# DIRECTION
Copy the data exactly as it appears, and do not include any pictures.

- - - -

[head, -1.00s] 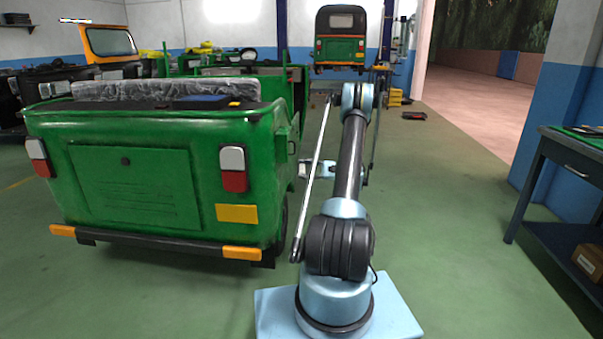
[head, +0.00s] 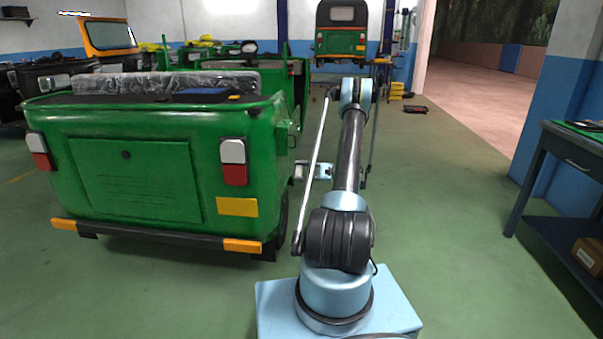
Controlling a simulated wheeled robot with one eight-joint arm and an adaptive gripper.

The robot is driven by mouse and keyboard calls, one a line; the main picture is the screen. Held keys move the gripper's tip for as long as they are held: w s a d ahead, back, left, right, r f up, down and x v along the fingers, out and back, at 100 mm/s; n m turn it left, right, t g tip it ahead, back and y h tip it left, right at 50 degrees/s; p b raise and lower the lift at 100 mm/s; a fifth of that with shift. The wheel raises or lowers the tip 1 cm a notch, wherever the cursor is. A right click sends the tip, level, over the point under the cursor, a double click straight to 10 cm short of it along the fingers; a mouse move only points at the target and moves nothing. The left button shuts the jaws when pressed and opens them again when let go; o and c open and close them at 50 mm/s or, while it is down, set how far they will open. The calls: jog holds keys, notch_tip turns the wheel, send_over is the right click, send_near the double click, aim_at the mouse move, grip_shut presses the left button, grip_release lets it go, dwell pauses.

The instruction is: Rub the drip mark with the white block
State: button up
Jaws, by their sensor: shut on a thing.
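My gripper (head: 306,172) is low beside the right flank of the green rickshaw body (head: 215,130), partly hidden behind a thin rod of my arm. It points left at the green side panel. A small pale block (head: 298,171) is at its tip, and the gripper is shut on it. The block is close to or against the panel; I cannot tell whether it touches. No drip mark can be made out, as the flank is seen at a steep angle.
A dark workbench (head: 565,165) with a cardboard box (head: 588,254) on its shelf stands at the right. Another rickshaw (head: 341,30) is raised at the back. Yellow crates (head: 396,90) stand near the doorway. The green floor between the rickshaw and workbench is mostly clear.

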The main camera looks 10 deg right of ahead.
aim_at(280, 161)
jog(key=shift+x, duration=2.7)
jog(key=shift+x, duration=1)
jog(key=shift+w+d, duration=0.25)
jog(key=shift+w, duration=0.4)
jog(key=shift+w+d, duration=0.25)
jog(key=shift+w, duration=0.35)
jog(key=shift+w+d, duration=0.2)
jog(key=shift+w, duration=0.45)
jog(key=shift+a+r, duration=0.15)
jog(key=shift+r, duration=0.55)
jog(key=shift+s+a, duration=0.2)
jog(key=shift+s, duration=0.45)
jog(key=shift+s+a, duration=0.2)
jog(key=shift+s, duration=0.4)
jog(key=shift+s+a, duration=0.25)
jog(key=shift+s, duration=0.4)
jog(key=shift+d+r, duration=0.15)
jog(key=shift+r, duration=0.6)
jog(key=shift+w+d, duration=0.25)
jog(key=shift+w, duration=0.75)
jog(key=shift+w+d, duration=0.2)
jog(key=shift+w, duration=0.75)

- - - -

# WRITTEN RESPONSE
[head, -1.00s] 
[head, +0.00s] 
Controlling a simulated wheeled robot with one eight-joint arm and an adaptive gripper.

The robot is driven by mouse and keyboard calls, one a line; the main picture is the screen. Held keys move the gripper's tip for as long as they are held: w s a d ahead, back, left, right, r f up, down and x v along the fingers, out and back, at 100 mm/s; n m turn it left, right, t g tip it ahead, back and y h tip it left, right at 50 degrees/s; p b raise and lower the lift at 100 mm/s; a fifth of that with shift. The wheel raises or lowers the tip 1 cm a notch, wherever the cursor is. A right click sends the tip, level, over the point under the cursor, a double click straight to 10 cm short of it along the fingers; a mouse move only points at the target and moves nothing. The left button shuts the jaws when pressed and opens them again when let go; o and c open and close them at 50 mm/s or, while it is down, set how far they will open. The calls: jog holds keys, notch_tip turns the wheel, send_over is the right click, send_near the double click, aim_at the mouse move, grip_shut presses the left button, grip_release lets it go, dwell pauses.

The instruction is: Rub the drip mark with the white block
State: button up
Jaws, by their sensor: shut on a thing.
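My gripper (head: 306,172) is low beside the right flank of the green rickshaw body (head: 215,130), partly hidden behind a thin rod of my arm. It points left at the green side panel. A small pale block (head: 298,171) is at its tip, and the gripper is shut on it. The block is close to or against the panel; I cannot tell whether it touches. No drip mark can be made out, as the flank is seen at a steep angle.
A dark workbench (head: 565,165) with a cardboard box (head: 588,254) on its shelf stands at the right. Another rickshaw (head: 341,30) is raised at the back. Yellow crates (head: 396,90) stand near the doorway. The green floor between the rickshaw and workbench is mostly clear.

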The main camera looks 10 deg right of ahead.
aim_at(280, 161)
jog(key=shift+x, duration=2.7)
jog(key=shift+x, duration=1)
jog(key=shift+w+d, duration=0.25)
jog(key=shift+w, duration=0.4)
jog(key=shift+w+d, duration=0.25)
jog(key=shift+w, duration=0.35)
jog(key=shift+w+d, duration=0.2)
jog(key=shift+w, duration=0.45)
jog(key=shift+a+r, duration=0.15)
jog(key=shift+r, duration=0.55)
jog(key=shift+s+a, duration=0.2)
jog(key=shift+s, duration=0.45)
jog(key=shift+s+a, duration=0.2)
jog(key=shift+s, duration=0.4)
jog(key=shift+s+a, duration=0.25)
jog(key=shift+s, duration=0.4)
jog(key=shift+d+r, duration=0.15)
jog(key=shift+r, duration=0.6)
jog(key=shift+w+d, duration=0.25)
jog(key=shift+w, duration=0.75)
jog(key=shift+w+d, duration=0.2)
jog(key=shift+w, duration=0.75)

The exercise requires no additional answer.